Question 4: Construct regular expressions to match words that:

Start and end with the same character - \b([a-zA-Z]).*\1\b

#examples
text <- c("plump", "pen", "radar", "noon", "civic", "world")

# Regex pattern to match words that start and end with the same character
pattern <- "\\b([a-zA-Z]).*\\1\\b"

# use grep to find words that match the pattern
matches <- grep(pattern, text, value = TRUE)
print(matches)

## [1] "plump" "radar" "noon"  "civic"

Contain a repeated pair of letters (e.g. “church” contains “ch” repeated twice.) - \b([a-zA-Z]{2}).*\1\b

# Sample text
text <- c("church", "money", "success", "monkey", "love")

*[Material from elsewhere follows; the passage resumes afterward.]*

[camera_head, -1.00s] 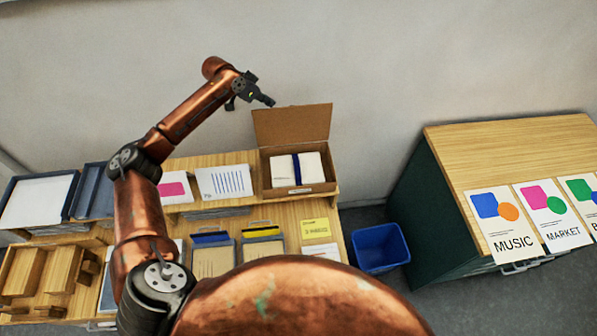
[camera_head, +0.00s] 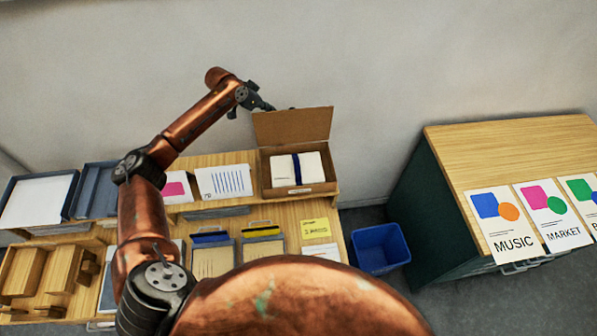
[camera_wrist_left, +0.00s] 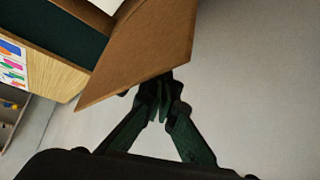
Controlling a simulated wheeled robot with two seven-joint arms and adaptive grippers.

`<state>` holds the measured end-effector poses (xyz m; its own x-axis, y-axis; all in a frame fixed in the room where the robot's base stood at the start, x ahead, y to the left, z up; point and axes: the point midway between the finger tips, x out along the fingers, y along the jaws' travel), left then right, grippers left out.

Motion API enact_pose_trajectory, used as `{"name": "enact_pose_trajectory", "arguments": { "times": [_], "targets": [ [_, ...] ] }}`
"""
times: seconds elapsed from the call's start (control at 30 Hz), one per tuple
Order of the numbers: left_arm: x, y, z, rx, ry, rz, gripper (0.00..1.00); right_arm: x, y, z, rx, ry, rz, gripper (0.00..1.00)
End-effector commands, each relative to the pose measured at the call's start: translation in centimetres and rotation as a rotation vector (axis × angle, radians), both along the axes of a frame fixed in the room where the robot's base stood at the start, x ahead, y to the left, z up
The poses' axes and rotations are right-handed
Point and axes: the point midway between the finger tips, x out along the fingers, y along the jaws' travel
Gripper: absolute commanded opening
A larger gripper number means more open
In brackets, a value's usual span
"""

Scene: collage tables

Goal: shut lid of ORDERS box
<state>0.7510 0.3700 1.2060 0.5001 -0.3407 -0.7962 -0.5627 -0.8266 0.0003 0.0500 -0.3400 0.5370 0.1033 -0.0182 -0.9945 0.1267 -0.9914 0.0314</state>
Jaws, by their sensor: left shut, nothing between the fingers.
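The cardboard ORDERS box (camera_head: 298,187) sits on the raised back shelf of the wooden desk. Its lid (camera_head: 293,125) stands open, tilted up at the back near the wall. Inside lie white papers with a dark blue band (camera_head: 297,168). My left gripper (camera_head: 268,107) is at the lid's upper left corner, partly hidden behind it. In the left wrist view the shut, empty fingers (camera_wrist_left: 163,98) are close to the edge of the brown lid (camera_wrist_left: 150,45); I cannot tell whether they touch it. The right gripper is not seen.
Cards (camera_head: 224,181) and paper trays (camera_head: 38,200) stand left of the box on the shelf. A blue bin (camera_head: 380,247) is on the floor to the right. A green cabinet with a wooden top (camera_head: 510,150) holds posters. The wall is close behind the lid.

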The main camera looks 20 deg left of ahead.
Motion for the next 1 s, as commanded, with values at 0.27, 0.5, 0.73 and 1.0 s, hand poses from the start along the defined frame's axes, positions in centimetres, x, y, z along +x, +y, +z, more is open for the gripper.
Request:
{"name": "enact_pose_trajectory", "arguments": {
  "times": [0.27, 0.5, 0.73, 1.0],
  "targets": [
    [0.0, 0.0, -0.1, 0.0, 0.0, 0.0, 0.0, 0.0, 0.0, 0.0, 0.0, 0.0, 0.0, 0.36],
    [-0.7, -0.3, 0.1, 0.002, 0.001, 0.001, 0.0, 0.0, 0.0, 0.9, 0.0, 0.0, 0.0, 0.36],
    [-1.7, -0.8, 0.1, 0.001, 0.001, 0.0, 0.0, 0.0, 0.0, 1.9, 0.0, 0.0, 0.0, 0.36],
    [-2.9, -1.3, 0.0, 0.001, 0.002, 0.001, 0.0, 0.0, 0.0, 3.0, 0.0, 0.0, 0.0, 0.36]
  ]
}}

pattern <- "\\b([a-zA-Z]{2}).*\\1\\b"

# Find words that match the pattern
matches <- grep(pattern, text, value = TRUE)
print(matches)

## [1] "church"

Contain one letter repeated in at least three places (e.g. “eleven” contains three “e”s.) - \b([a-zA-Z]).\1.\1\b

text <- c("love", "balloon", "success", "hello", "apple", "test")

pattern <- "\\b([a-zA-Z]).*\\1.*\\1\\b"

matches <- grep(pattern, text, value = TRUE)
print(matches)

## [1] "success"